Dean had Boles, who was still active as a volunteer for Lansing during the last football season, as a volunteer assistant coach in football, boys basketball and baseball during his more than 30 years of coaching at Lansing. He said it couldn’t have happened to a more deserving person.
“He’s a Lansing treasure, and he’s inspirational not only to me as a coach but the players he interacts with,” he said. “He’s dedicated his life to athletics in Lansing, so it’s impressive that they named the field after him.”
It wasn’t just the on-field help that Boles has provided Lansing coaches throughout the years. Dean said Boles has a way of getting through to the kids that he hasn’t seen in most of the coaches he’s worked with.
The fact that Boles was never given the coach title didn’t matter to Dean.

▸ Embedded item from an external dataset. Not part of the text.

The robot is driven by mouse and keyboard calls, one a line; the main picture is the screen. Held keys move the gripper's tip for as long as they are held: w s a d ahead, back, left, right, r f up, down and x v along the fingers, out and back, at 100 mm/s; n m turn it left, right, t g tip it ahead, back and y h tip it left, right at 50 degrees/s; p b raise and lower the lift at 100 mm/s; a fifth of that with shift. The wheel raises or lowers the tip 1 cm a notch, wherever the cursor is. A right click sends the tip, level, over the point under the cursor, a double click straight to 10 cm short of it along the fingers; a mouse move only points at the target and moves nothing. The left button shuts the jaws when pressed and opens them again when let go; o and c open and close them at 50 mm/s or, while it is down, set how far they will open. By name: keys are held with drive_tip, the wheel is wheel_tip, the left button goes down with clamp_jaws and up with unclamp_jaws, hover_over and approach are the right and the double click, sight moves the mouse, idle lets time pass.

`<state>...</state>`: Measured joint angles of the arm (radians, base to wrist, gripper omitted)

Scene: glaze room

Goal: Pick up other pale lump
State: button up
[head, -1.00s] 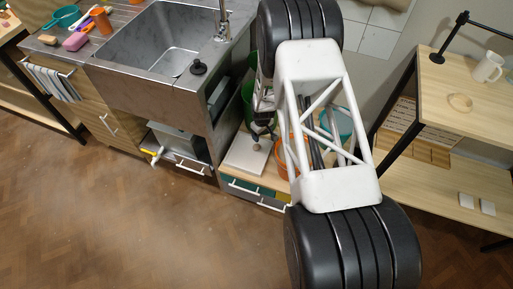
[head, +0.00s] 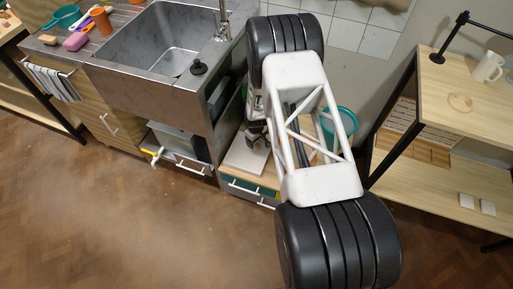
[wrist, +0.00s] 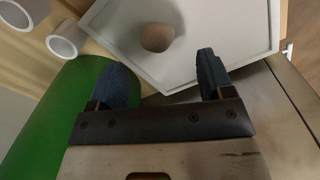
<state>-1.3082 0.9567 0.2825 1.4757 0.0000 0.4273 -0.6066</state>
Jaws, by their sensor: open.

“I always treated him like an assistant coach, and the interactions he had with kids was his specialty,” Dean said. “He was another set of eyes that has seen a lot. You could bounce a lot off of him. I’ve never been one to think I can see it all so it was beneficial for me.”
Those interactions with the kids became something of legend around Lansing. Boles sometimes has a difficult time with verbal communication, but in moments when the team needed him to inspire and motivate, it was easy to understand what he was trying to say.
“I can remember numerous occasions, usually when things weren’t going well, when Jeff could come in with a comment about what adversity really is,” Dean said. “He’s dealt with adversity his whole life but hasn’t let it define him”
Boles has worked for the Finger Lakes Independence Center as an advocacy specialist for more than 20 years. Through that work, he has advocated for members of the community with disabilities to be included in all parts of life, especially recreational activities.
That passion is something Redmond saw work first hand on his football players. In a world that can be cruel, he said Boles has an ability to make teenagers listen.
“I didn’t get the sense there was pity,” Redmond said. “Sometimes, we fall into that. People bought into what he was doing, and when he talked, they listened intently. For teenagers to do that is pretty impressive.”
No time was that more true than after a Bobcat loss.
“He always had something to say after games, and he didn’t have a hard time being critical,” Redmond said. “He would say the ways we needed to get better. It was never really sugar coated. We won a lot of games, so we didn’t have a lot of those talks, but there nights that we got beat and didn’t play well where Jeff really got after them.”
What has always stood out to Redmond, who coached at Lansing for 24 years, is the way Boles didn’t let cerebral palsy define or diminish him. The two were neighbors on Lansingville Road for 10 years, and many afternoons ended with the two of them sitting at the family picnic table in the yard, swapping stories and talking about life.
That’s where Redmond saw that the passion and dedication didn’t only exist in the hallways or on the field at Lansing High. It’s who Boles was as a person.
“He never talked about the disability as a negative; he talked about it as something that motivated and inspired him to be a better person and help others get through their situation,” Redmond said. “I can never remember him having any pity or had a bad word to say about anything.”
Redmond also saw him as a student, when he first came to Lansing as a teacher and coach while Boles was in school. In addition to athletics, he saw nothing was going to stop Boles in the classroom either.
“Jeff never missed a beat [academically],” Redmond said. “He took meticulous notes in class and really learned how to transcribe from verbal to written and had a great memory to boot. He was a shining star as a student. Passion is the first word that comes to mind — passion for athletics, passion for competition and being part of something that was bigger than him.”
To so many in Lansing, from the high school to the Parks and Recreation Department and throughout the community, the impact of Boles has been felt for more than 30 years. Redmond and Dean said naming one of the fields after him will serve as a constant reminder of what he has done for his community and his school.
Even if people already know of Boles’ work, both said a reminder like that is important and necessary for the Lansing community.
“I’ve never met anyone who had a bad word to say about Jeff Boles, and he’s one of the few people in a small town like Lansing [where that is the case],” Redmond said. “It wasn’t because he had a disability; it was that people truly looked up to him and were inspired by him.”
And more people are sure to be inspired by Boles, as he remains a staunch supporter of the Lansing Bobcats.